CARMICHAEL, JAMES WILLIAM, homme d’affaires et homme politique, né le 16 décembre 1819 à New Glasgow, Nouvelle-Écosse, aîné des deux fils de James Carmichael* et de Christian McKenzie ; le 5 juin 1851, il épousa à Guysborough, Nouvelle-Écosse, Maria Jane McColl (décédée en 1874), et ils eurent un fils et cinq filles ; décédé le 1er mai 1903 à New Glasgow.
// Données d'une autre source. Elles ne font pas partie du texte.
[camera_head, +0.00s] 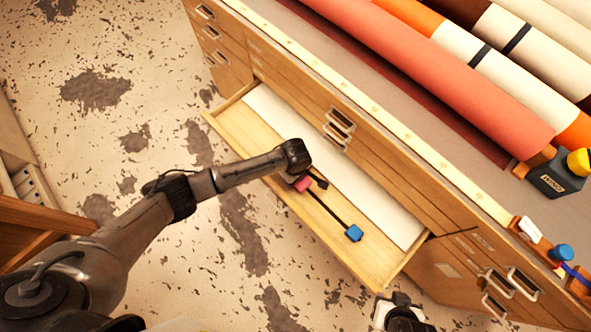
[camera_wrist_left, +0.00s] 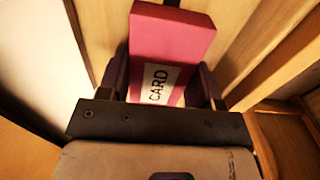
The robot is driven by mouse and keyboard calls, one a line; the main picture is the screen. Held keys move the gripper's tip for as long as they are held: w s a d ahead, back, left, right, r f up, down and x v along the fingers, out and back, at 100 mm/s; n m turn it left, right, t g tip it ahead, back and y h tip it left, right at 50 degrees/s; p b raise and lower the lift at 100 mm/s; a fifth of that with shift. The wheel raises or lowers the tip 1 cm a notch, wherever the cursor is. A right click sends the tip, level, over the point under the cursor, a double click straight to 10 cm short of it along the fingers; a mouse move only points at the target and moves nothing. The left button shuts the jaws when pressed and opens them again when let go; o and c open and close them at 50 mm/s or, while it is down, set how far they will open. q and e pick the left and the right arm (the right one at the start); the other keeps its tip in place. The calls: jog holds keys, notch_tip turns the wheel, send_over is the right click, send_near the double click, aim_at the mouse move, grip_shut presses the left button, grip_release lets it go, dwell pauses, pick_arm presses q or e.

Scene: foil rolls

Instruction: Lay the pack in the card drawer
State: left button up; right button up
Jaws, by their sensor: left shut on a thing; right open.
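The pack is a pink block with a white label reading CARD. In the left wrist view the pack (camera_wrist_left: 172,40) stands between the two dark fingers of my left gripper (camera_wrist_left: 163,85), which is shut on it. In the head view the pack (camera_head: 302,183) shows as a small pink patch below my left gripper (camera_head: 309,180), over the open drawer (camera_head: 230,128). Whether it touches the drawer floor I cannot tell. My right gripper (camera_head: 401,314) is open at the bottom edge, outside the drawer's right end and partly cut off.
A white sheet (camera_head: 375,200) lies along the drawer's cabinet side. A dark strip (camera_head: 328,208) and a blue block (camera_head: 354,233) lie in the front part. Large rolls (camera_head: 440,75) lie on the cabinet top, with a dark tool (camera_head: 555,180) beside them. The speckled floor (camera_head: 110,50) is open at left.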

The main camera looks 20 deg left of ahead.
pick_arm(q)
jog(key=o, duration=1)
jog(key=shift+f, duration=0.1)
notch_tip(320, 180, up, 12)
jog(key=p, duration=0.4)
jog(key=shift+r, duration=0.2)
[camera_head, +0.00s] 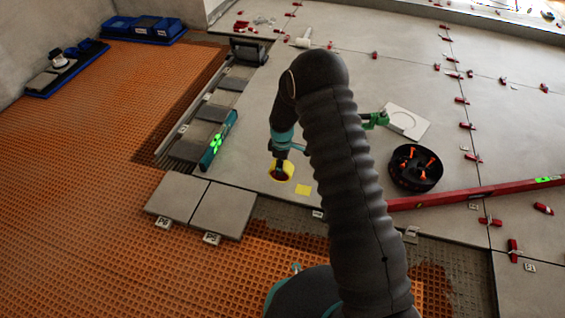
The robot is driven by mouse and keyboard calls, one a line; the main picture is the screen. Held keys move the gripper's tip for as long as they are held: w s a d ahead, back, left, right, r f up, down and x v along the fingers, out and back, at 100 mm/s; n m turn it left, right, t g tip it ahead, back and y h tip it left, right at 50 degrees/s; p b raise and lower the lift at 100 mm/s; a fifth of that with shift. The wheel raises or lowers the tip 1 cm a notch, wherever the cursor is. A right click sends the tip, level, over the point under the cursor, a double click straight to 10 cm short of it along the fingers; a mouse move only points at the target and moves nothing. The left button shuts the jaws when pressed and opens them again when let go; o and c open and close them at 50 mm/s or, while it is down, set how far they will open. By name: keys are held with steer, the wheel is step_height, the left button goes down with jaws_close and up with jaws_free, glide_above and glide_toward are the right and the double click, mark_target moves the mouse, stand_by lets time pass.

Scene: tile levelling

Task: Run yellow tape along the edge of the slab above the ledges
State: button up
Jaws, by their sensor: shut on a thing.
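My gripper (281,160) points down over the large grey slab (262,125) and is shut on a yellow roll of tape (281,171) with a dark red centre. The roll is at or just above the slab; I cannot tell whether it touches. Left of the slab's edge, a row of grey ledge-like blocks (188,150) runs toward the back. Two grey tiles (223,210) with white labels lie at the front left. My arm hides part of the slab.
A teal level with green lights (218,140) lies along the slab's left edge. A long red level (470,194), a black bowl with orange pieces (415,167), a white plate (402,123) and several red clips lie right. Blue trays (145,30) stand at the back left.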

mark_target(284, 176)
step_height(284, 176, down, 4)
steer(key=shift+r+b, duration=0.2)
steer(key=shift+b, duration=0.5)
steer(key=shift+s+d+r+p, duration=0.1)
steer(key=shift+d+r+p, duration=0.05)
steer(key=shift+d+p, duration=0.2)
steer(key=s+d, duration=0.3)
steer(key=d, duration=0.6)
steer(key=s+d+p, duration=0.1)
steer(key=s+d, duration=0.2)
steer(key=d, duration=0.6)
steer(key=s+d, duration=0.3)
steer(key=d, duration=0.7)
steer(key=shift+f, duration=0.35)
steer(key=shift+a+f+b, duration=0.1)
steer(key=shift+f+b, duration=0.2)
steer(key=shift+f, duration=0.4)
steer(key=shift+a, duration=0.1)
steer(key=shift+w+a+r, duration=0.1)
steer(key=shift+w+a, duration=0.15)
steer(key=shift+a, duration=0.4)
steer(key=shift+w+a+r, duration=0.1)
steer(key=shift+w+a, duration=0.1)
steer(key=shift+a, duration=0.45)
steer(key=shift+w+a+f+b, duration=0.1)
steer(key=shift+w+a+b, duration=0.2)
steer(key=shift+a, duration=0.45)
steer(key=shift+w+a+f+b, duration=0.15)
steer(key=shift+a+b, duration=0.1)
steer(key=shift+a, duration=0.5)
Fils du fondateur de New Glasgow, James William Carmichael fit ses études à la Pictou Academy [V. Thomas McCulloch*]. Devenu ensuite commis au magasin paternel, il voguait « à l’occasion, en qualité de subrécargue », sur les navires de son père. Peu à peu, au début des années 1850, il prit la relève de celui-ci et, dès 1854, le commerce et l’entreprise de transport maritime portaient la raison sociale de J. W. Carmichael and Company. Le frère de Carmichael, John Robert, s’associa à la compagnie par après, mais il la quitta en 1863. L’oncle maternel de Carmichael, George Rogers McKenzie*, éminent constructeur et capitaine de navires de New Glasgow, s’associait occasionnellement avec Carmichael et son père, et il construisit quelques-uns de ses bateaux sur leur chantier. Carmichael était particulièrement proche de son oncle, dont il acquit par la suite l’entreprise. Pendant près d’un demi-siècle, le pavillon de la compagnie de Carmichael arbora d’ailleurs les initiales GK, en l’honneur de McKenzie.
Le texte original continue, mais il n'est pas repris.